The mobile experience was designed around single screen layouts, minimizing the amount of swiping needed to access information. I placed clear conversion-generating C.T.A.s that quickly funnel interested browsers into buying customers.

PSP identified 'educated growth' as a primary goal of their product line. In response, I placed a C.T.A on each category page, allowing users to quickly request products that aren't currently available.

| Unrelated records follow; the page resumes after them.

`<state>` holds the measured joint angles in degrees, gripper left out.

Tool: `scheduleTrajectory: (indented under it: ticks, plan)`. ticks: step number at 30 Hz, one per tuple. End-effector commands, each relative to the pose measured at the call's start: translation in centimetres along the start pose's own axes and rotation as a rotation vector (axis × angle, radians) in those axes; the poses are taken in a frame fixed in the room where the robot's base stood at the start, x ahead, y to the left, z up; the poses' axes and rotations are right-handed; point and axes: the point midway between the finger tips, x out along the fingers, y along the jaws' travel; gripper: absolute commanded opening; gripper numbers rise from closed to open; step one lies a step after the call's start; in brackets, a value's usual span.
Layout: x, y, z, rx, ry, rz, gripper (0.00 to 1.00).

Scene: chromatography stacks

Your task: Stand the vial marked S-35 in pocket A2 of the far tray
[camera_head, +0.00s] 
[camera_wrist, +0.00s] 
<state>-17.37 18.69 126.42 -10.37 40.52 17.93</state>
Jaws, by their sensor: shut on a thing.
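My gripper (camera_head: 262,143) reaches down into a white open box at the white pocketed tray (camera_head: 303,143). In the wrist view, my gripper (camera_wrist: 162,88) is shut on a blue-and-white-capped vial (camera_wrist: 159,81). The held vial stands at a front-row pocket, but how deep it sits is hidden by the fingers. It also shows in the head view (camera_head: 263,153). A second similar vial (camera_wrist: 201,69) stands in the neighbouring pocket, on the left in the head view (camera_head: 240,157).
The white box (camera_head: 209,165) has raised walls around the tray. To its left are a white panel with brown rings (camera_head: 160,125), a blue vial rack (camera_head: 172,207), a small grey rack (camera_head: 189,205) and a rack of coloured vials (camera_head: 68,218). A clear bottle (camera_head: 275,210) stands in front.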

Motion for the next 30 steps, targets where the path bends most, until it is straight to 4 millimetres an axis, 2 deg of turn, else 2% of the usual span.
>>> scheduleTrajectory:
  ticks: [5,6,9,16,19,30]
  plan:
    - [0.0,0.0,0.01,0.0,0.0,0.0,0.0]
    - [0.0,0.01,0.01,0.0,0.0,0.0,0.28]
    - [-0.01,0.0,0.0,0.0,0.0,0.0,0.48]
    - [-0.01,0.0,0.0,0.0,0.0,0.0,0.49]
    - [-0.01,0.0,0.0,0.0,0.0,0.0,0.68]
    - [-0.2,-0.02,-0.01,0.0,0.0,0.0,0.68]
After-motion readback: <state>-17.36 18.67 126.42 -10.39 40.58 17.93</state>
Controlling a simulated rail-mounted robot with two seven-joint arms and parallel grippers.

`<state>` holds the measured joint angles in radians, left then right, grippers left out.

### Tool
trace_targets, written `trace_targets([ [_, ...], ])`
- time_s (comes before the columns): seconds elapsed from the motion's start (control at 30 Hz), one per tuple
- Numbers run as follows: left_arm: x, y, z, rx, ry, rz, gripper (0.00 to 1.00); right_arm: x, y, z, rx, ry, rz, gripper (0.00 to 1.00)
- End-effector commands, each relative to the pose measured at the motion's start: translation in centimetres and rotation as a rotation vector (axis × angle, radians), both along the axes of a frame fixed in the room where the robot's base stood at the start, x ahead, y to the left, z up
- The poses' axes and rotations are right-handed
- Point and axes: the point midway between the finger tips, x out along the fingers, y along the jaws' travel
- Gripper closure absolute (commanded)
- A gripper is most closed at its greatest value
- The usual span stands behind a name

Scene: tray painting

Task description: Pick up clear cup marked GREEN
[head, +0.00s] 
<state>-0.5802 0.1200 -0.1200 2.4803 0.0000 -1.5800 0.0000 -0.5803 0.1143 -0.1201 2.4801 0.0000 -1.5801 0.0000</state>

In order to create a more dynamic shopping experience, the #kurbside section allowed users to view products installed on vehicles, as well as experience the level of customization that is possible. We also wanted to facilitate the continued conversation between brand and customer, beyond the noise of most social platforms, so I create a form to allow users to submit their photos directly to the management team for sharing.


The numbers don't lie.
An early launch of this e-commerce redesign produced an increase of 34% in sales, with cart-to-detail rate and buy-to-detail rate both increasing by 14% or more. Longterm evaluation of the site has not been possible there were checkout issues that needed to be address by the developer. Site development is ongoing, and once relaunched, I would have liked to run addition user testing to confirm my design decisions and continue to improve the usability of the site.
Usability extends forward and back.
Another primary goal of the redesign included increased productivity among the management team. The framework allowed easy catalog updates, a streamlined product photography template and integration across social channels. I established business accounts on all social channels and launched branded, shoppable posts that increased sales on the advertised products at least 23% during the campaigns. The integration was not easy, though, and I believe the help of a dedicated marketing team would have improved our returns significantly.